# WHAT YOU WILL DO
From the line that contains "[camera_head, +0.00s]" down to the last line of the data below, restate every line word for word, skipping any images.

◇ ◇ ◇ ◇ ◇

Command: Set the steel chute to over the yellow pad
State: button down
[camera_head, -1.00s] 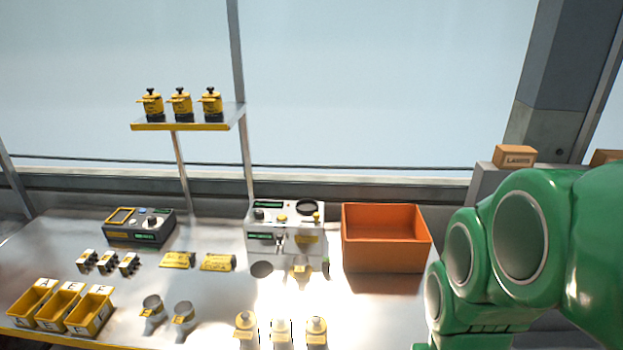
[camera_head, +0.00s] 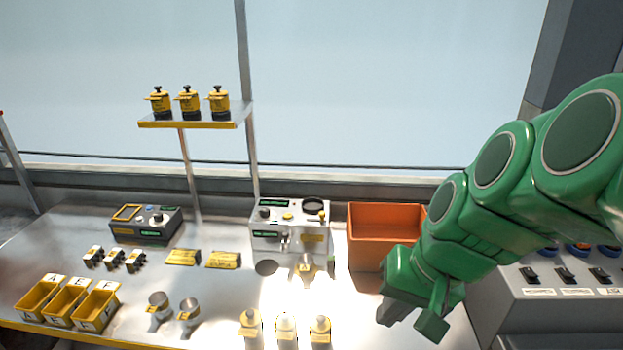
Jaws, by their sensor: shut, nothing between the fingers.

◇ ◇ ◇ ◇ ◇

# OUTPUT FOR THIS EXERCISE
[camera_head, +0.00s] 
Jaws, by their sensor: shut, nothing between the fingers.

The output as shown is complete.